A variational approach to nonlocal image restoration flows

Abstract: We prove existence, uniqueness and initial time regularity for variational solutions to nonlocal total variation flows associated with image denoising and deblurring. In particular, we prove existence of parabolic minimisers $u$, that is, $$\int_0^T\int_\Omega u\partial_t\phi\,dx + \textbf{F}(u(t))\,dt\leq \int_0^T \textbf{F}(u+\phi)(t)\,dt,$$ for $\phi\in C^\infty_c(\Omega\times (0,T))$. The prototypical functional $\textbf{F}(u)$ is $\textbf{F}(u)=\textbf{TV}^{\alpha}{\cdot}(u)+\frac{\kappa}{\zeta}\int\Omega|u(x)-u_0(x)|^\zeta\,dx$ for $\zeta\geq 1$. Here $\textbf{TV}^{\alpha}_{\cdot}$ is a fractional total variation of either the Riesz or the Gagliardo type and the second term is a regression term.

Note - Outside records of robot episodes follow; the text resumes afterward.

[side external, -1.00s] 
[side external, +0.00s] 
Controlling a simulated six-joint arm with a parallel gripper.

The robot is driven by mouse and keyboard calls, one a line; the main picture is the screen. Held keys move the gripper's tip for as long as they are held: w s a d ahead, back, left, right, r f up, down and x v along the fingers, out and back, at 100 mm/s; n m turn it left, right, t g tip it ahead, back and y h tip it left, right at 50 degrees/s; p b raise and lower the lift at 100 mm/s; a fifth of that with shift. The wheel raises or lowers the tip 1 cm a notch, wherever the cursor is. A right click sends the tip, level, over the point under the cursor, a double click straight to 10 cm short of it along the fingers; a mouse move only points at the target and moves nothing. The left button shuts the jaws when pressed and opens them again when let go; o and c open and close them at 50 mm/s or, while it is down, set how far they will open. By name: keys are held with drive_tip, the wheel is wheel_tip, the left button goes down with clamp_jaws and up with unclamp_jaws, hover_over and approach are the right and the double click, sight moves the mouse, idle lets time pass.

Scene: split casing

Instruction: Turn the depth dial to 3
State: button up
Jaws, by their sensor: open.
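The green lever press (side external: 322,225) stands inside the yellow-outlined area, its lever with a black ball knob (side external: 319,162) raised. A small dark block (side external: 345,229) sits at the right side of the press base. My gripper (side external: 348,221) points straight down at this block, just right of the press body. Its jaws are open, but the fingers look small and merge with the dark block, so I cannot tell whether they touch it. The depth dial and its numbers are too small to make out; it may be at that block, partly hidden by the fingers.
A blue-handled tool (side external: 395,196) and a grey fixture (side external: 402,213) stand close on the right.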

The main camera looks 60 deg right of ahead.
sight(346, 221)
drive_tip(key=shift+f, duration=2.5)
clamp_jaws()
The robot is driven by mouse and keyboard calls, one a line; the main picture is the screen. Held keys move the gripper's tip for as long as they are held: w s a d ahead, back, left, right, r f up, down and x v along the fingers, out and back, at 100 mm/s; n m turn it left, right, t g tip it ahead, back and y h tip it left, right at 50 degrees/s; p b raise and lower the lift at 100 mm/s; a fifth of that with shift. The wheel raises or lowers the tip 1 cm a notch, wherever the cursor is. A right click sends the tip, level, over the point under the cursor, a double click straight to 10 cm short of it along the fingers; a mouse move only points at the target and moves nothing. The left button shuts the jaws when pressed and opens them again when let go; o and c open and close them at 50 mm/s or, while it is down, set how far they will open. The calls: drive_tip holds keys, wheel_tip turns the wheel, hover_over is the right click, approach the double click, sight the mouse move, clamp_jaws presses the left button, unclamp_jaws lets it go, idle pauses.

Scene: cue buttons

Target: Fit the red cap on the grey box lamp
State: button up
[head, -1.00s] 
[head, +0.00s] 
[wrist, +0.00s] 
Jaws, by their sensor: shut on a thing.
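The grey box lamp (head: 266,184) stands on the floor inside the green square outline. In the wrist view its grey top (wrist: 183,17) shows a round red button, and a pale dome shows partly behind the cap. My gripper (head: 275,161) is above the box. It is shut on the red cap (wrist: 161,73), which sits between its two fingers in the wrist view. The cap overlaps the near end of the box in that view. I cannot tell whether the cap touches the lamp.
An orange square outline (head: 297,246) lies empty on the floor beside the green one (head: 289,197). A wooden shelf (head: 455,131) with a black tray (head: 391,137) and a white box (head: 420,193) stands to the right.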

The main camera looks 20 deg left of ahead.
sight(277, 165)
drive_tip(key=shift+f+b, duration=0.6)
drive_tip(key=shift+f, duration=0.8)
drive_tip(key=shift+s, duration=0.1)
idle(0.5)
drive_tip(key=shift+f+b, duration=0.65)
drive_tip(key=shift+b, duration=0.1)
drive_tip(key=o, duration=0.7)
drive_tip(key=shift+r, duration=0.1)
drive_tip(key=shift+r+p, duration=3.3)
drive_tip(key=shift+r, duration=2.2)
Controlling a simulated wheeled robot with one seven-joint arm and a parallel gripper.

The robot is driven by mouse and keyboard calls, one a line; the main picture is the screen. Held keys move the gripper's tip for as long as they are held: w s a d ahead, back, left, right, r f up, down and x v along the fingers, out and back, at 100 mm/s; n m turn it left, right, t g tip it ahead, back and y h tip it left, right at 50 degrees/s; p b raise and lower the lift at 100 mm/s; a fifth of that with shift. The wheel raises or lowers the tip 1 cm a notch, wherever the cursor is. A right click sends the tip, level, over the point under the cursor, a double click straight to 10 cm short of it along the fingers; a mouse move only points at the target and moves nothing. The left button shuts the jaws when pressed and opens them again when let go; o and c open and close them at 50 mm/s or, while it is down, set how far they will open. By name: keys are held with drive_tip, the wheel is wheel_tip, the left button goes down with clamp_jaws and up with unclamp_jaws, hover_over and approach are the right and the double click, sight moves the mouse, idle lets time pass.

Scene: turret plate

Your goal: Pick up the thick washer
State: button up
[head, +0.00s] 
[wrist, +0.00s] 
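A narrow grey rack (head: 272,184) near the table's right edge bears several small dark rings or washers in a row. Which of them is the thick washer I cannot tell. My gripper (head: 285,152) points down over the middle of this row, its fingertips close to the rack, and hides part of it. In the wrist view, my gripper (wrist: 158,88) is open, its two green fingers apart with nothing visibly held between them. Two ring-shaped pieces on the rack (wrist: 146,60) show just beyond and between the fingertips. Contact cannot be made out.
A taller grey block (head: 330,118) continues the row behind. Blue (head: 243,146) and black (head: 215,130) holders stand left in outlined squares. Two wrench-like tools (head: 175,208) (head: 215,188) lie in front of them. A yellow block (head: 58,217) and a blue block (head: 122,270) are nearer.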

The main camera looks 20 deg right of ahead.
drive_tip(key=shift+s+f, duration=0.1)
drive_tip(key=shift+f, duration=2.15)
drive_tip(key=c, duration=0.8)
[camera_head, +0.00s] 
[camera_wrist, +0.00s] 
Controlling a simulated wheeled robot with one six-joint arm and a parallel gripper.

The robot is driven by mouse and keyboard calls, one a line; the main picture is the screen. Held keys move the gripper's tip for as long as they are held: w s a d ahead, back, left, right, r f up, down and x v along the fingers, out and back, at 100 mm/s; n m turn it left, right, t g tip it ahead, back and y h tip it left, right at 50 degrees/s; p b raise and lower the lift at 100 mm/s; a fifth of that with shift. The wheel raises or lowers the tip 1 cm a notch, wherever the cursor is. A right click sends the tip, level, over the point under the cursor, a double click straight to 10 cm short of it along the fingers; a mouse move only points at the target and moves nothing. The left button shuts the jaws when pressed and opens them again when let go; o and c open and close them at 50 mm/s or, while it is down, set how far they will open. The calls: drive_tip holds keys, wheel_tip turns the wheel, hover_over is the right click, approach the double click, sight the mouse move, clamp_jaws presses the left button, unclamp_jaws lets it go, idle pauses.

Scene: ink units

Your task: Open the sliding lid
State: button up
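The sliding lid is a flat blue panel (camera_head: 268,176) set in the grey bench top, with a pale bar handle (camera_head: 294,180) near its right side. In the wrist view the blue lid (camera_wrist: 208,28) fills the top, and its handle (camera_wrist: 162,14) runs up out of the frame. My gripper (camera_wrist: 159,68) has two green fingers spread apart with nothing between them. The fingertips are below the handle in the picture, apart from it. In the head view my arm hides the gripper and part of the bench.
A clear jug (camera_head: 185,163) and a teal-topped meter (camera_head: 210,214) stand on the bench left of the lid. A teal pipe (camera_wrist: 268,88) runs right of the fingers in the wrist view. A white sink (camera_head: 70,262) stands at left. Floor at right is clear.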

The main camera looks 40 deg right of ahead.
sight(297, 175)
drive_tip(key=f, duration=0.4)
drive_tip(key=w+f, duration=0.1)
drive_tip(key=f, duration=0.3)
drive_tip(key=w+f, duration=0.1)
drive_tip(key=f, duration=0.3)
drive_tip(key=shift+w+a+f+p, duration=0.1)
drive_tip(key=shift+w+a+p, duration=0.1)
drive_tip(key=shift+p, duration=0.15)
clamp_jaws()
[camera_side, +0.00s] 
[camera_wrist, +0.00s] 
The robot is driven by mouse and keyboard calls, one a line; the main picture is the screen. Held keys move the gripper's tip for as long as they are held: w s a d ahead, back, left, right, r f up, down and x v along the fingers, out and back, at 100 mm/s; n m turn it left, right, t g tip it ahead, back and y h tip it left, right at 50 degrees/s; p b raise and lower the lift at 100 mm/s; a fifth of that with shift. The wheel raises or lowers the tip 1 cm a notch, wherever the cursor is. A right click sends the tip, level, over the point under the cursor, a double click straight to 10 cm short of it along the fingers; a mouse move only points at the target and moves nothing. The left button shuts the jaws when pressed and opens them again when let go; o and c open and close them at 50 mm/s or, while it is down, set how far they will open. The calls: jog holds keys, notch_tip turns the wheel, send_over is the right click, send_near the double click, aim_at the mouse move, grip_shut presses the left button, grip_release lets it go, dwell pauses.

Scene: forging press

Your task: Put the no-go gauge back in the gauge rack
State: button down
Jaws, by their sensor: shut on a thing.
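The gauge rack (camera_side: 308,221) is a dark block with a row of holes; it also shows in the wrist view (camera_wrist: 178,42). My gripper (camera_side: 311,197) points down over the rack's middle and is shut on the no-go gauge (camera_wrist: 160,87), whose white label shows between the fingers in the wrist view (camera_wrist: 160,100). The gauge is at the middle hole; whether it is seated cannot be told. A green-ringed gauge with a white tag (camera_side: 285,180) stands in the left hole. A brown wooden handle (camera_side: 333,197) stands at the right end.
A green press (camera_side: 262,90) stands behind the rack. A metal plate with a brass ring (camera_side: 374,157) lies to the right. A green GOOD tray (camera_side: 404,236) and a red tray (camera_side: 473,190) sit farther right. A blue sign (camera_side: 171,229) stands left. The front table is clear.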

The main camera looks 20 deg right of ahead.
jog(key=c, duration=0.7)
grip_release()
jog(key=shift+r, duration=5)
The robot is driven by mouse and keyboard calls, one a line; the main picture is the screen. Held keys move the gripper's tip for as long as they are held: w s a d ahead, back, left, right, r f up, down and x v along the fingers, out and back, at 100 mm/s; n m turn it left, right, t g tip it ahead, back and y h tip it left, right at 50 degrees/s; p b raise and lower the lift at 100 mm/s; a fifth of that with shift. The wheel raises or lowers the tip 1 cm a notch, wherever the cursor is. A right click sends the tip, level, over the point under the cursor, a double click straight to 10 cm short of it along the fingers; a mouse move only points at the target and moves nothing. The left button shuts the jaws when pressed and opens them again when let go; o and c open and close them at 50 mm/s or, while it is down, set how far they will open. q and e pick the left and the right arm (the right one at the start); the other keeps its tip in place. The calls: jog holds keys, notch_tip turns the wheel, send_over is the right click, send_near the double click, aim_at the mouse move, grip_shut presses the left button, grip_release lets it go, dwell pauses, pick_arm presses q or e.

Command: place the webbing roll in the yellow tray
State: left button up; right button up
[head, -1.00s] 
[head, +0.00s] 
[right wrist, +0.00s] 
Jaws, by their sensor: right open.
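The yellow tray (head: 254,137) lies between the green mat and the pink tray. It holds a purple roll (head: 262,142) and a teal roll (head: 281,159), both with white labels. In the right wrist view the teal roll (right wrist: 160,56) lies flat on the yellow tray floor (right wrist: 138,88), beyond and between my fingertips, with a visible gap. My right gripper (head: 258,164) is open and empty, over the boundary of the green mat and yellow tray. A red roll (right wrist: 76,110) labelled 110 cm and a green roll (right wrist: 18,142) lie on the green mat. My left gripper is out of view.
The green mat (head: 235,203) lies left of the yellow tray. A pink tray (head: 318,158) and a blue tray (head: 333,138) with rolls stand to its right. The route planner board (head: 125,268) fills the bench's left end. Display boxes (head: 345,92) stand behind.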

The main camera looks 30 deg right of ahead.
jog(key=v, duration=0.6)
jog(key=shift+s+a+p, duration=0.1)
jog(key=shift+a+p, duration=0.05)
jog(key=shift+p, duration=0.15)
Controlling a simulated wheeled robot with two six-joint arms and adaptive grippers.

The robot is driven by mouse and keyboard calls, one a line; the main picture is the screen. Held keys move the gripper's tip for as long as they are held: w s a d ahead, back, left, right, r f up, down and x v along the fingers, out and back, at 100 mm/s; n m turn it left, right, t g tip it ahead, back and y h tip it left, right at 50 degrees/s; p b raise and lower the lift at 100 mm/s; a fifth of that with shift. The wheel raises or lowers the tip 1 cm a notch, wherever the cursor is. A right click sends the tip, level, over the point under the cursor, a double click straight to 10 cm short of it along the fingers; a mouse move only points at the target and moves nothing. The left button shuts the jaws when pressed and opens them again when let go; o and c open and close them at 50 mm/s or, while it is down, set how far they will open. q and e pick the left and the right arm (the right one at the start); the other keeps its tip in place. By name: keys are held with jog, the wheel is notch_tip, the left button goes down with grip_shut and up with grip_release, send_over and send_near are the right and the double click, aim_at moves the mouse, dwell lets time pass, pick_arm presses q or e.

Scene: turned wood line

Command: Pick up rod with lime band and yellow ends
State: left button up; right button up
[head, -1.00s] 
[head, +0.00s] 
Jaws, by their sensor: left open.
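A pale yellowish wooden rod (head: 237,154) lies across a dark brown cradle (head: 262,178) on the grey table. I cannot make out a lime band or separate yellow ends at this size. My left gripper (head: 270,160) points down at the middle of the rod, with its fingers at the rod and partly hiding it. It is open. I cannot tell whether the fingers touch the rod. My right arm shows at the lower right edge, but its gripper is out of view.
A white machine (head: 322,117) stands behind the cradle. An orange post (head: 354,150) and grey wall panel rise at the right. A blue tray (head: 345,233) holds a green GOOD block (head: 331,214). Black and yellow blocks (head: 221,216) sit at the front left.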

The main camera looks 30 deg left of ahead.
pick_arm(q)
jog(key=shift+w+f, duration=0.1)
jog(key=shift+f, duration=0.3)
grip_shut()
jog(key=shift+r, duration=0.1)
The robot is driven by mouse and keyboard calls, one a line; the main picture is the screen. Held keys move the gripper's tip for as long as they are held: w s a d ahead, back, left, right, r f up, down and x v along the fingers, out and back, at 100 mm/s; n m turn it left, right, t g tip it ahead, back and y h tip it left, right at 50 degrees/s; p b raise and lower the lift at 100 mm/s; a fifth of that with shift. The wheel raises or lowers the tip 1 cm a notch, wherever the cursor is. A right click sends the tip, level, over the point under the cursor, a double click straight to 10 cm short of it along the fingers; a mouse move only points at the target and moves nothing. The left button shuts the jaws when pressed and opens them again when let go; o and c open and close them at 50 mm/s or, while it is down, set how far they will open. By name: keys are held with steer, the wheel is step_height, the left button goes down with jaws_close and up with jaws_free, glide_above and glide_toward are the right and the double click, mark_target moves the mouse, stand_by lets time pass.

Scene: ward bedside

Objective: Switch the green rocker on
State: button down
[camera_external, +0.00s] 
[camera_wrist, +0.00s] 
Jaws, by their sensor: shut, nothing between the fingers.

These models are based on different definitions of fractional $\textbf{BV}$ spaces that have been proposed in the literature. The notion of solution is completely variational and based on the weighted dissipation method. We demonstrate existence without smoothness assumptions on the domain and exhibit uniqueness without using strict convexity. We can also deal with fairly general fidelity or regression terms in the model. Furthermore, the method also provides a novel route to constructing solutions of the parabolic fractional $1$-Laplace equation.